-------- AVAILABLE DATA --------
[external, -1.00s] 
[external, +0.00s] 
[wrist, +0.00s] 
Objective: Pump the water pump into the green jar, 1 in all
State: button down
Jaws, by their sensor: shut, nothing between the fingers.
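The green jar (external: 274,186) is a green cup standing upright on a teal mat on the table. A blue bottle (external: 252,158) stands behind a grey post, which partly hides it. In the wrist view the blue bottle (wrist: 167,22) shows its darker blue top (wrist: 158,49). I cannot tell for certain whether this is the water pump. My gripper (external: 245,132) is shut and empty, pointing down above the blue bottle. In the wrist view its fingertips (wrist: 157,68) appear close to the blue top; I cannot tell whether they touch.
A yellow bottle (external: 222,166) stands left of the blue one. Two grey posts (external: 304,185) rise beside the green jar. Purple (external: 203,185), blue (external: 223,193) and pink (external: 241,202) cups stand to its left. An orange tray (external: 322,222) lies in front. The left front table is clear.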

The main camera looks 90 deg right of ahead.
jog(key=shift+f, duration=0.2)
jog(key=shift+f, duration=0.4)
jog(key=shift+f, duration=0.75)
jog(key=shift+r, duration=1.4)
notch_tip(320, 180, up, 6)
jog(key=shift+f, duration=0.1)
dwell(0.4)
--------
=== WHAT YOU ARE ASKED TO DO ===
Reproduce all data above, unchanged.

=== RESPONSE TO THE TASK ===
[external, -1.00s] 
[external, +0.00s] 
[wrist, +0.00s] 
Objective: Pump the water pump into the green jar, 1 in all
State: button down
Jaws, by their sensor: shut, nothing between the fingers.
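The green jar (external: 274,186) is a green cup standing upright on a teal mat on the table. A blue bottle (external: 252,158) stands behind a grey post, which partly hides it. In the wrist view the blue bottle (wrist: 167,22) shows its darker blue top (wrist: 158,49). I cannot tell for certain whether this is the water pump. My gripper (external: 245,132) is shut and empty, pointing down above the blue bottle. In the wrist view its fingertips (wrist: 157,68) appear close to the blue top; I cannot tell whether they touch.
A yellow bottle (external: 222,166) stands left of the blue one. Two grey posts (external: 304,185) rise beside the green jar. Purple (external: 203,185), blue (external: 223,193) and pink (external: 241,202) cups stand to its left. An orange tray (external: 322,222) lies in front. The left front table is clear.

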The main camera looks 90 deg right of ahead.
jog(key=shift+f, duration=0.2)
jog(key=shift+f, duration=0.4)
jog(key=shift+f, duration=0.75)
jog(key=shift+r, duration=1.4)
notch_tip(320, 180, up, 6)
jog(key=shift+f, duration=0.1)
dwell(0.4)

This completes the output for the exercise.